**GOAL:** Set the listing down again exactly, please, apart from its pictures.

# # # # # # #

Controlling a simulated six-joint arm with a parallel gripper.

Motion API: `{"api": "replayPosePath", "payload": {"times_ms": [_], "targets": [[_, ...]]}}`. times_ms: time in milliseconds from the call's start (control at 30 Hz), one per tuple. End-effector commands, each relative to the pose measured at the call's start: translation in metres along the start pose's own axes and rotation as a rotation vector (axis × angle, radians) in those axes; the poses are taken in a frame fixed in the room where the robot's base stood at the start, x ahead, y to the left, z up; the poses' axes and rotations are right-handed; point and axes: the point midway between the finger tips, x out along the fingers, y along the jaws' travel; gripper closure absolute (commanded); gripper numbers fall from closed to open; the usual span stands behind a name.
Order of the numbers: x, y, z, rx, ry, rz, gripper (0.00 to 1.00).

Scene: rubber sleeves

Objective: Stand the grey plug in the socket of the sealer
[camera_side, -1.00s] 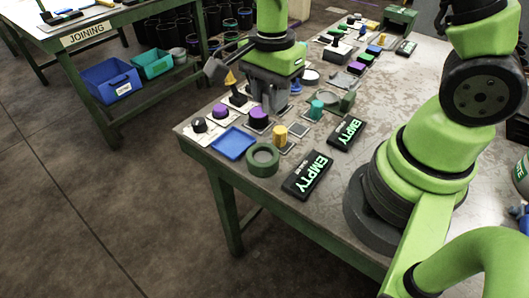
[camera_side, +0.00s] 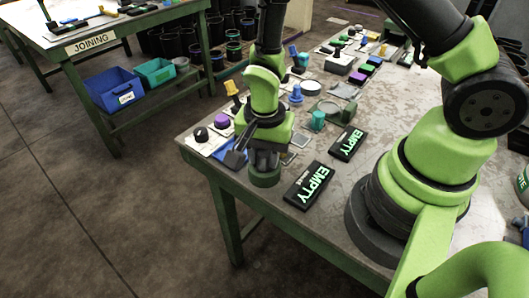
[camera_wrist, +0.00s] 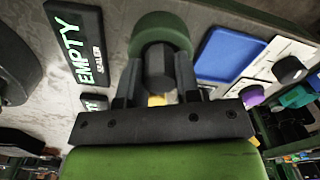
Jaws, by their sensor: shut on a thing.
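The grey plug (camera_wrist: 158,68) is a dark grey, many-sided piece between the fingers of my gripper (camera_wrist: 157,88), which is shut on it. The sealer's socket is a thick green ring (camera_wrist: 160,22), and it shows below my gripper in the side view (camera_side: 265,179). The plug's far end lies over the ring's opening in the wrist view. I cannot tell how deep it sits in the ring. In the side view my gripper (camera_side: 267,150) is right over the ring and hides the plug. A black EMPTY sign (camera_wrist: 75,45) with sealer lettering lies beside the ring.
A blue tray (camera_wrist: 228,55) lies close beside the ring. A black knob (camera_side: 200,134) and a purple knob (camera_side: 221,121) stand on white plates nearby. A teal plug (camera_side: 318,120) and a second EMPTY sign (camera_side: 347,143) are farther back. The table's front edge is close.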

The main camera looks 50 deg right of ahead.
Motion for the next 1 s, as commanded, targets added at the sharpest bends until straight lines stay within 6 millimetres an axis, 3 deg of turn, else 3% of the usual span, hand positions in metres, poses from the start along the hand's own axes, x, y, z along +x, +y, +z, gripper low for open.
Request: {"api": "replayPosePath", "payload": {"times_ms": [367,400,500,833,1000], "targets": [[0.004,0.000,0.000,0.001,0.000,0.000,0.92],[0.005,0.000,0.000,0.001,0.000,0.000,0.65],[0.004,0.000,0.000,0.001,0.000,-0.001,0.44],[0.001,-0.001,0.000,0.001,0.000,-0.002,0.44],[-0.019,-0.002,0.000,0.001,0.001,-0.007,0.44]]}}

# # # # # # #

**COMPLETED TASK:**
Controlling a simulated six-joint arm with a parallel gripper.

Motion API: `{"api": "replayPosePath", "payload": {"times_ms": [_], "targets": [[_, ...]]}}`. times_ms: time in milliseconds from the call's start (control at 30 Hz), one per tuple. End-effector commands, each relative to the pose measured at the call's start: translation in metres along the start pose's own axes and rotation as a rotation vector (axis × angle, radians) in those axes; the poses are taken in a frame fixed in the room where the robot's base stood at the start, x ahead, y to the left, z up; the poses' axes and rotations are right-handed; point and axes: the point midway between the finger tips, x out along the fingers, y along the jaws' travel; gripper closure absolute (commanded); gripper numbers fall from closed to open; the usual span stands behind a name.
Order of the numbers: x, y, z, rx, ry, rz, gripper (0.00 to 1.00).

Scene: rubber sleeves

Objective: Stand the grey plug in the socket of the sealer
[camera_side, -1.00s] 
[camera_side, +0.00s] 
[camera_wrist, +0.00s] 
Jaws, by their sensor: shut on a thing.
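The grey plug (camera_wrist: 158,68) is a dark grey, many-sided piece between the fingers of my gripper (camera_wrist: 157,88), which is shut on it. The sealer's socket is a thick green ring (camera_wrist: 160,22), and it shows below my gripper in the side view (camera_side: 265,179). The plug's far end lies over the ring's opening in the wrist view. I cannot tell how deep it sits in the ring. In the side view my gripper (camera_side: 267,150) is right over the ring and hides the plug. A black EMPTY sign (camera_wrist: 75,45) with sealer lettering lies beside the ring.
A blue tray (camera_wrist: 228,55) lies close beside the ring. A black knob (camera_side: 200,134) and a purple knob (camera_side: 221,121) stand on white plates nearby. A teal plug (camera_side: 318,120) and a second EMPTY sign (camera_side: 347,143) are farther back. The table's front edge is close.

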The main camera looks 50 deg right of ahead.
Motion for the next 1 s, as commanded, targets added at the sharpest bends until straight lines stay within 6 millimetres an axis, 3 deg of turn, else 3% of the usual span, hand positions in metres, poses from the start along the hand's own axes, x, y, z along +x, +y, +z, gripper low for open.
Request: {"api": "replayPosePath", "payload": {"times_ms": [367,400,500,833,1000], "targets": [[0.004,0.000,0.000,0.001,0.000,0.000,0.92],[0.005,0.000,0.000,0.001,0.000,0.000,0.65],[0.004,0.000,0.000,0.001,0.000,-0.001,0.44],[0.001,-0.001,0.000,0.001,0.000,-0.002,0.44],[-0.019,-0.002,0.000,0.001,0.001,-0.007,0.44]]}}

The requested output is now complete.